## Task requirements
Look through the material below and copy exactly the lines from the line with "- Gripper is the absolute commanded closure" to the line with "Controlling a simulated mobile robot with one", those two lines included.

## Data extract
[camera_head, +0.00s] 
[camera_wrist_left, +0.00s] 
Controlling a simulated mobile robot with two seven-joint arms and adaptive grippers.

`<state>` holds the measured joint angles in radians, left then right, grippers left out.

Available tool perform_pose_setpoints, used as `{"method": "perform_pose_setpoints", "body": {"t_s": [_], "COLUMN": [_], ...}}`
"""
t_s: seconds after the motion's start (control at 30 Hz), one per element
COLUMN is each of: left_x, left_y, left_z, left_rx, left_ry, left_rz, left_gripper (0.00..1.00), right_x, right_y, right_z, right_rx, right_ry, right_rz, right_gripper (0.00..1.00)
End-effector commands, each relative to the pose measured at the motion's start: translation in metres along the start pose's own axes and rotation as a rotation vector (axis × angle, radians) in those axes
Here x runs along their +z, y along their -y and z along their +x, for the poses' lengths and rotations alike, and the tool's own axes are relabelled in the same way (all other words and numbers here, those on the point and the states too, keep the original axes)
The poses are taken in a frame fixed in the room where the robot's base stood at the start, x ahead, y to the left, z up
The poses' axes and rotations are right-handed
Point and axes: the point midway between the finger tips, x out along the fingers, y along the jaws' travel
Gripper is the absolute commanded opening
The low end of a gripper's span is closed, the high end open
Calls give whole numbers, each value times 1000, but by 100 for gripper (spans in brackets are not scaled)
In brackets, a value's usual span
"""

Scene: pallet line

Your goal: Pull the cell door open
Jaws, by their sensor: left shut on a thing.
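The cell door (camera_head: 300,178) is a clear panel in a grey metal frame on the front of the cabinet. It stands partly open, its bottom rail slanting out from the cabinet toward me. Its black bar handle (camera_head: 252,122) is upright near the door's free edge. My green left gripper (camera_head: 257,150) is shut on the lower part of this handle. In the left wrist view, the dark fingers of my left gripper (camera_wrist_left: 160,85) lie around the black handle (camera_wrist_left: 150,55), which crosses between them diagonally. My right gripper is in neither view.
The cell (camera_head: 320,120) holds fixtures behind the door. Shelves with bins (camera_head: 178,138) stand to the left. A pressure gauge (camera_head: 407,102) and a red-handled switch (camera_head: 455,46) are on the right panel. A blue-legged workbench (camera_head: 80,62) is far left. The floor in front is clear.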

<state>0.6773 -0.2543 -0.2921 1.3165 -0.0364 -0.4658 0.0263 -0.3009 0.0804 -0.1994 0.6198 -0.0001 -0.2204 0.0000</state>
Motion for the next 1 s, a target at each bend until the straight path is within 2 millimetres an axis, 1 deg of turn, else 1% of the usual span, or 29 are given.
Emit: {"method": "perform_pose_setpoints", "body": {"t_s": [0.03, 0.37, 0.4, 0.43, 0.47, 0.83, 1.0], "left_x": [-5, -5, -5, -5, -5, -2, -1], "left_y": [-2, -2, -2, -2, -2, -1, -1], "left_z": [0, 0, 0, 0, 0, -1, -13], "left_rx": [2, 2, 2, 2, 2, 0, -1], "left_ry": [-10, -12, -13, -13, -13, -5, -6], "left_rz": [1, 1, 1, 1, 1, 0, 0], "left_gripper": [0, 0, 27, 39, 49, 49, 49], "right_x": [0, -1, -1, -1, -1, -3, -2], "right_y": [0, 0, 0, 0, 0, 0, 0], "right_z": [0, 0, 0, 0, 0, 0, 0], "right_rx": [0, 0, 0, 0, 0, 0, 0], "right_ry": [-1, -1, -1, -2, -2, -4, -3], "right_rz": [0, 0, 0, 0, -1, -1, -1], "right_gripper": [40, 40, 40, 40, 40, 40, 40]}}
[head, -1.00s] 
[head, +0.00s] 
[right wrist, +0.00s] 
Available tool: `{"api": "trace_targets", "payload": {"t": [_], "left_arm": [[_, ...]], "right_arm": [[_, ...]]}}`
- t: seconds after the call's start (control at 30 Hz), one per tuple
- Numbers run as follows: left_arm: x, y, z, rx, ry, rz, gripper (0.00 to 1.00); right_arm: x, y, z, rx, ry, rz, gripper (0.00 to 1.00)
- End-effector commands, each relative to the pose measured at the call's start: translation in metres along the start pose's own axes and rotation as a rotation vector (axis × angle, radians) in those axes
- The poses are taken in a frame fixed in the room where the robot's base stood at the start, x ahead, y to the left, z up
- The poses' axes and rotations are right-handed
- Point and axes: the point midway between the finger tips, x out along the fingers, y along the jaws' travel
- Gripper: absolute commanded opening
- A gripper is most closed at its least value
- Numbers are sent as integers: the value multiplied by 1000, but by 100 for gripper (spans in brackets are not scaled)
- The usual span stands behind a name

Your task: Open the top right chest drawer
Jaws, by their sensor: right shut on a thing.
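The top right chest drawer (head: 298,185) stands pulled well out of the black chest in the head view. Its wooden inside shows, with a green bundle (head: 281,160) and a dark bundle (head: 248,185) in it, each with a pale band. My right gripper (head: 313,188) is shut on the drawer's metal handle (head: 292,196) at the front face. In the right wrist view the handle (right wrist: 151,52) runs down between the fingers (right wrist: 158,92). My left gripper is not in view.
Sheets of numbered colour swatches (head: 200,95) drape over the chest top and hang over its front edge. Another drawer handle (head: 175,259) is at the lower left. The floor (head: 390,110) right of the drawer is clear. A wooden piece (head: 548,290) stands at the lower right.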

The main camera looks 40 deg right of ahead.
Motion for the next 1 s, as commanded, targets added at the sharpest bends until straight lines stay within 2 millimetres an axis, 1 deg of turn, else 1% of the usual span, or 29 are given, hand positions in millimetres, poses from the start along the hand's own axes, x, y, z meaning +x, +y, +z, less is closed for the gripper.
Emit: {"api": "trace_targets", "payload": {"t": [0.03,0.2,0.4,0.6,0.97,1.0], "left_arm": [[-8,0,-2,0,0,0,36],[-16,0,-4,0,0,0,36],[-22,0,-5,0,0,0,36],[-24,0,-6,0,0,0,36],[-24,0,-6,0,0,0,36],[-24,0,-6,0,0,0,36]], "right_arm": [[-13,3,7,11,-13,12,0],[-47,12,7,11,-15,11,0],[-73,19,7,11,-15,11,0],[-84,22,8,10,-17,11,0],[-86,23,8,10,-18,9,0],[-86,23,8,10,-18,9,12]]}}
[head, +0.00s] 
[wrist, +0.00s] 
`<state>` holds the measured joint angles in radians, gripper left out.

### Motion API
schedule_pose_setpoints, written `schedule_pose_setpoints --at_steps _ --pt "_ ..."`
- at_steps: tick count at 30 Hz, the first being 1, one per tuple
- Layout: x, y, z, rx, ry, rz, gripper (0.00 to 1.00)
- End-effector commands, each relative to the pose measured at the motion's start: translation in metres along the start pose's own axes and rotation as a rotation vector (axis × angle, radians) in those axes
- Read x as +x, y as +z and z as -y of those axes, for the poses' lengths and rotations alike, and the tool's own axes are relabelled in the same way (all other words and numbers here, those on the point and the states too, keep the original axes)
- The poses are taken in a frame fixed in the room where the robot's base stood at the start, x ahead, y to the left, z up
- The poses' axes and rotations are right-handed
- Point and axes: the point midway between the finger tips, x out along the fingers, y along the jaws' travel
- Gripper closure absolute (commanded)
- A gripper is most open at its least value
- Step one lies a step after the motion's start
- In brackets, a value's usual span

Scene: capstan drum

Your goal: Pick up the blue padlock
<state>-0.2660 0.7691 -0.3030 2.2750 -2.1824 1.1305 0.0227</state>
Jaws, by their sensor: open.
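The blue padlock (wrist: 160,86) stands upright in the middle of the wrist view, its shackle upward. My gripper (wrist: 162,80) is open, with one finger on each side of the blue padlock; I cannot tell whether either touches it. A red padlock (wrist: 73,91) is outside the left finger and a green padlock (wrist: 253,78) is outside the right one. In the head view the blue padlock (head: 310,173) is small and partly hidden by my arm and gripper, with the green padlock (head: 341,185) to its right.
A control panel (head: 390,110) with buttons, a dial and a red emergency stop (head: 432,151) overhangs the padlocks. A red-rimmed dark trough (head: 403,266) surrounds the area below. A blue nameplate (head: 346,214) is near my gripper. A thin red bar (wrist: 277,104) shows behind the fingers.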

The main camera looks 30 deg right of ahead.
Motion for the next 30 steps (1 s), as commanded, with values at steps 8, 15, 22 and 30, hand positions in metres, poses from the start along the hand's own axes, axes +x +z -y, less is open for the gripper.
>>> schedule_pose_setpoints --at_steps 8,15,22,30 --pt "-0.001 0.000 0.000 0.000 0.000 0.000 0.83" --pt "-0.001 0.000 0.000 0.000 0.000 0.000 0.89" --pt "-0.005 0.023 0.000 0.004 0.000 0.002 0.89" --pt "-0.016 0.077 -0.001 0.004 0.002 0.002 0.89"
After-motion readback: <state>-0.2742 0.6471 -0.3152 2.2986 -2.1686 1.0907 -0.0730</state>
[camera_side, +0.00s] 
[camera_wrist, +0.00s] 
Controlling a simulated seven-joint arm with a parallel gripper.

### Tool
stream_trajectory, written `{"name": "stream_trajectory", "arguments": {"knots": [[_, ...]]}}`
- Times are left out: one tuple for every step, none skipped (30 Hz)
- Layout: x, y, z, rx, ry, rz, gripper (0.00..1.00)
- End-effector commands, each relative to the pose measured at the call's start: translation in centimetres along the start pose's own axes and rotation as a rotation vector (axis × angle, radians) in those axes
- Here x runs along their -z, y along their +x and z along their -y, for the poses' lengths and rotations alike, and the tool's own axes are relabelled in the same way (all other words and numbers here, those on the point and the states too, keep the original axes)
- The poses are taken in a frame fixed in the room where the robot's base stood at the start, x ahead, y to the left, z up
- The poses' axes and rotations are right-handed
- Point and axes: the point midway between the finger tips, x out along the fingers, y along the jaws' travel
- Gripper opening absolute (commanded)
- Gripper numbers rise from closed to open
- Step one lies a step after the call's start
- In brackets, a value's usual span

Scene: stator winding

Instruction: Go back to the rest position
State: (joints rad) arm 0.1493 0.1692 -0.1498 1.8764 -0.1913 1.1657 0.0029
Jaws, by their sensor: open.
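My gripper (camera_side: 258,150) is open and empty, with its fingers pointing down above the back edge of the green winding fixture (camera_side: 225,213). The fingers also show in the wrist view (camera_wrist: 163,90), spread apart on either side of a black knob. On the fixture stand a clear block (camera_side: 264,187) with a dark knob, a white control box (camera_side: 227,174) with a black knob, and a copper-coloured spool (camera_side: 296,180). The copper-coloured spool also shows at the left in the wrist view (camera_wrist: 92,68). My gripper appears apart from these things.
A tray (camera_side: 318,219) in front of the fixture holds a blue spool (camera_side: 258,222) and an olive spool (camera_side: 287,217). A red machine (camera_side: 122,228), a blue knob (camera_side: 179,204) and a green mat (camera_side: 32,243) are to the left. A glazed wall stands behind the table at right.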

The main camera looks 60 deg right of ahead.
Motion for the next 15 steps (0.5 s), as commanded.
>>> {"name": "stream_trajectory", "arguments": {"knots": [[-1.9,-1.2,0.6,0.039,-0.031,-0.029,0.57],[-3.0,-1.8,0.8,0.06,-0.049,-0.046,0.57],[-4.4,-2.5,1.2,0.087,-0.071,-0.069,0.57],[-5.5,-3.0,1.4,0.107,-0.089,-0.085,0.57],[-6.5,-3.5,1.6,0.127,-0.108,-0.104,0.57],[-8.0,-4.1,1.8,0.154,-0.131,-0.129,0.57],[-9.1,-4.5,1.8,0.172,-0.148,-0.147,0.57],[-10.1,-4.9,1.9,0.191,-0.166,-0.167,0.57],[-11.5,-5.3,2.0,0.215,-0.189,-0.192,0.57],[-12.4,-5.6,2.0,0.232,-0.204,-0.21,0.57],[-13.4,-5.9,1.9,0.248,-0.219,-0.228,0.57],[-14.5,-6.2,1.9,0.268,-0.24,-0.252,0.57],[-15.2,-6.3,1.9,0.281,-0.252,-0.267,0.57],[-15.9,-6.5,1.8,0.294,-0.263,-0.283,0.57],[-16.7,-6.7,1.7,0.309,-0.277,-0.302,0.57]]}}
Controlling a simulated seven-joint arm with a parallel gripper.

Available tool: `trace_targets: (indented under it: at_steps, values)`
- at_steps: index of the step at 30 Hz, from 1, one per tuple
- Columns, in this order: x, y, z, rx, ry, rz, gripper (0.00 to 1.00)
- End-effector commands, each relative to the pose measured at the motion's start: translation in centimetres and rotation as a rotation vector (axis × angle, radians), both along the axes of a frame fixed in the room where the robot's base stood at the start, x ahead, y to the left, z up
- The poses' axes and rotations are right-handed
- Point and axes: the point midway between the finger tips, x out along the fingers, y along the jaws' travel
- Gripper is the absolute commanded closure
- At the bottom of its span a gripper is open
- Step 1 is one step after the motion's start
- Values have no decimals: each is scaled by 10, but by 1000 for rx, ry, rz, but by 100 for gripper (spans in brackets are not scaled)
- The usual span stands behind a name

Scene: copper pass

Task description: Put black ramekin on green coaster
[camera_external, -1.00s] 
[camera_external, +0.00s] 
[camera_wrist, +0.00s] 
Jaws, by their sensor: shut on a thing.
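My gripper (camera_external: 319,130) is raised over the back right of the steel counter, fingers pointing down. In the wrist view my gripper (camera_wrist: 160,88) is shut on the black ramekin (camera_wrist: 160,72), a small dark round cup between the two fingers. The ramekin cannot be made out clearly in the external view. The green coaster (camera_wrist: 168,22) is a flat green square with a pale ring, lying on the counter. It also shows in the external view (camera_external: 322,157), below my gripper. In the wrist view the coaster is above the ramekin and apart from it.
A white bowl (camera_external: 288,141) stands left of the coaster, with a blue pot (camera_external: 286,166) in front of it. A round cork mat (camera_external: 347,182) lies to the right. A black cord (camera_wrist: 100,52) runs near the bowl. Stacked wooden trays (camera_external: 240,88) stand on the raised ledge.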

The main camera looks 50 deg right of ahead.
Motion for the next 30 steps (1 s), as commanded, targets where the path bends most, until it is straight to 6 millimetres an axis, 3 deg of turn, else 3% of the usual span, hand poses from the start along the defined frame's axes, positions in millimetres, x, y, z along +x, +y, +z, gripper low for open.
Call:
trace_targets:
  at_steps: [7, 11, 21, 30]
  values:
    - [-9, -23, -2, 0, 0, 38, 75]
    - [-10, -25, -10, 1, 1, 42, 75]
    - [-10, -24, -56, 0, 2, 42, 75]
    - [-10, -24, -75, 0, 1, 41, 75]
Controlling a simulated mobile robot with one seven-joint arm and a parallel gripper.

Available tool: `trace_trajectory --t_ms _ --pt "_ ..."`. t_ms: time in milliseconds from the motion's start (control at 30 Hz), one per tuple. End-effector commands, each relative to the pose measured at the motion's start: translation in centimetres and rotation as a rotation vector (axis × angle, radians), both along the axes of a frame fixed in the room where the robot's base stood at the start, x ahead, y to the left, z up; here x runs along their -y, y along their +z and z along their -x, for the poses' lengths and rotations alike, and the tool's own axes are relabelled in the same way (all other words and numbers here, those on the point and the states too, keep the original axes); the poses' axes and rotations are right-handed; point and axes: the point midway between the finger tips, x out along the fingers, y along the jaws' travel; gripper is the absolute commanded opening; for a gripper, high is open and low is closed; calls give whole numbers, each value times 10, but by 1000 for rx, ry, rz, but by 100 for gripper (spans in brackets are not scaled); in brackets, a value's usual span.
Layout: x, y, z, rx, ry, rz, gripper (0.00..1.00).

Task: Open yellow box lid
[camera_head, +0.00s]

## Task response
- Gripper is the absolute commanded closure
- At the bottom of its span a gripper is open
- Step 1 is one step after the motion's start
- Values have no decimals: each is scaled by 10, but by 1000 for rx, ry, rz, but by 100 for gripper (spans in brackets are not scaled)
- The usual span stands behind a name

Scene: copper pass

Task description: Put black ramekin on green coaster
[camera_external, -1.00s] 
[camera_external, +0.00s] 
[camera_wrist, +0.00s] 
Jaws, by their sensor: shut on a thing.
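My gripper (camera_external: 319,130) is raised over the back right of the steel counter, fingers pointing down. In the wrist view my gripper (camera_wrist: 160,88) is shut on the black ramekin (camera_wrist: 160,72), a small dark round cup between the two fingers. The ramekin cannot be made out clearly in the external view. The green coaster (camera_wrist: 168,22) is a flat green square with a pale ring, lying on the counter. It also shows in the external view (camera_external: 322,157), below my gripper. In the wrist view the coaster is above the ramekin and apart from it.
A white bowl (camera_external: 288,141) stands left of the coaster, with a blue pot (camera_external: 286,166) in front of it. A round cork mat (camera_external: 347,182) lies to the right. A black cord (camera_wrist: 100,52) runs near the bowl. Stacked wooden trays (camera_external: 240,88) stand on the raised ledge.

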The main camera looks 50 deg right of ahead.
Motion for the next 30 steps (1 s), as commanded, targets where the path bends most, until it is straight to 6 millimetres an axis, 3 deg of turn, else 3% of the usual span, hand poses from the start along the defined frame's axes, positions in millimetres, x, y, z along +x, +y, +z, gripper low for open.
Call:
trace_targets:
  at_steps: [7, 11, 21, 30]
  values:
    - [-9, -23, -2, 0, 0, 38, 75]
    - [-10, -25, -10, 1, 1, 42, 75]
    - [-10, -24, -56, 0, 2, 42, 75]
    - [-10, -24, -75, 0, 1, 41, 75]
Controlling a simulated mobile robot with one seven-joint arm and a parallel gripper.

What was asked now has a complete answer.